In response to these central concerns of the NPP, Duncan and Barcley interact with several components of the NPP.  In chapter 2, they examine the origin of Paul’s Christian life and gospel, that is, what his guiding theological concern was. They conclude–after continued interaction with the proponents of the NPP–that the NPP has missed Paul’s primary concern in favor of secondary concerns.

In chapter 3, they discuss an extremely important question: was Paul battling against Jewish legalism? They evaluate Sander’s thesis that Paul Judaism in Paul’s day was characterized by covenantal nomism (getting into the covenant by grace but staying in by works in obedience to the law) rather than by total works-righteousness and conclude that while it describes part of the picture in Paul’s time, it is not the whole picture.  Further, they make a crucial point: whether one gets in by works or stays in by works, the issue is the same, namely, that man has room for boasting, which must be taken away by the gospel. Additionally, they examine the New Testament and find much evidence for the existence of Jewish legalism in Paul’s milieu.

In chapter 4, the authors address several important terms in Scripture and in the literature of the NPP: covenant, law, and works.  This is an extensive chapter that addresses what the authors believe are serious deficiencies in the NPP understanding of how Paul uses those terms.

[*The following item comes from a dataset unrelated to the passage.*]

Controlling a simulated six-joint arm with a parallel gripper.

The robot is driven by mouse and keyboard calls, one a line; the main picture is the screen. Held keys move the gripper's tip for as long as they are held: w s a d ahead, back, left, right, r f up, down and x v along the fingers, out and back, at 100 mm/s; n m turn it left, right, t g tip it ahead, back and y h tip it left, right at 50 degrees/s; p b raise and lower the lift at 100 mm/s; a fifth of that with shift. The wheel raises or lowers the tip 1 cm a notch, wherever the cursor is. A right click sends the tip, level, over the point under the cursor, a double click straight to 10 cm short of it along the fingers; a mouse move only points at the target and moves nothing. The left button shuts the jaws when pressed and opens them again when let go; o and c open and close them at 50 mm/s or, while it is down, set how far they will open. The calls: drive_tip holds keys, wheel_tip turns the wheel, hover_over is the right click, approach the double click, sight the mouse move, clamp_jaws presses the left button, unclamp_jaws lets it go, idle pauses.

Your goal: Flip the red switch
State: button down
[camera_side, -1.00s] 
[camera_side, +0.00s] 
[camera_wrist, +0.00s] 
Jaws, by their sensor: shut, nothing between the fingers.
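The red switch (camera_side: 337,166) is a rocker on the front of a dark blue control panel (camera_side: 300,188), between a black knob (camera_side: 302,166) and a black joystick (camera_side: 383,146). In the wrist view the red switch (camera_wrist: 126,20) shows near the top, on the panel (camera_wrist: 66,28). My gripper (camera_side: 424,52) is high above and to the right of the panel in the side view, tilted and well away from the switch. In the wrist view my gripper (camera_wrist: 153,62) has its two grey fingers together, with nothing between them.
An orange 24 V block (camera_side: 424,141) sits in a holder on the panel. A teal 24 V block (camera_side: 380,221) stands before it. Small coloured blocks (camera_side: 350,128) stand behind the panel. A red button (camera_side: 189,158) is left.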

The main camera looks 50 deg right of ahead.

Chapter 5 finally comes at what is generally considered the heart of the debate about the NPP: the Reformation doctrine of justification by faith.  But before jumping directly into the systematic question of justification, the authors do what Wright has continually begged his critics to do: to read his thoughts on justification in light of his description of the total narrative of Scripture.  This chapter alone is worth the price of the book, for here the authors meet Wright on his own turf and carefully challenge his rendering of the biblical story.  In particular, their challenge rests on two foci: Wright’s definition of covenant and his neglect of the covenant of works in his theology.  Those two elements were particularly helpful in understanding why Wright approaches the question of justification as he does.

The 6th chapter approaches the doctrine of justification more directly, examining both Wright’s teaching on it and providing exegesis of key biblical passages on imputation.  The exposition of these passages–with the operative principle of Scripture interpreting Scripture–is also quite helpful in thinking through the questions raised by the NPP.

Summary

At 173 pages, this is hardly a detailed critique or examination of the NPP.  But several factors make it a careful read: (1) It approaches NPP authors with a great deal of grace, noting places where their ideas have been helpful and attempting to accurately represent their teaching.  (2) It is grounded solidly in the Reformed tradition’s teaching on justification, without being unwilling to listen to areas in which it can be further refined.  (3) It highlights carefully the key problem areas of the NPP, particularly those areas in which Wright and others have pleaded for careful consideration.  I would highly recommend it as a helpful introduction to the current debates over the New Perspective on Paul.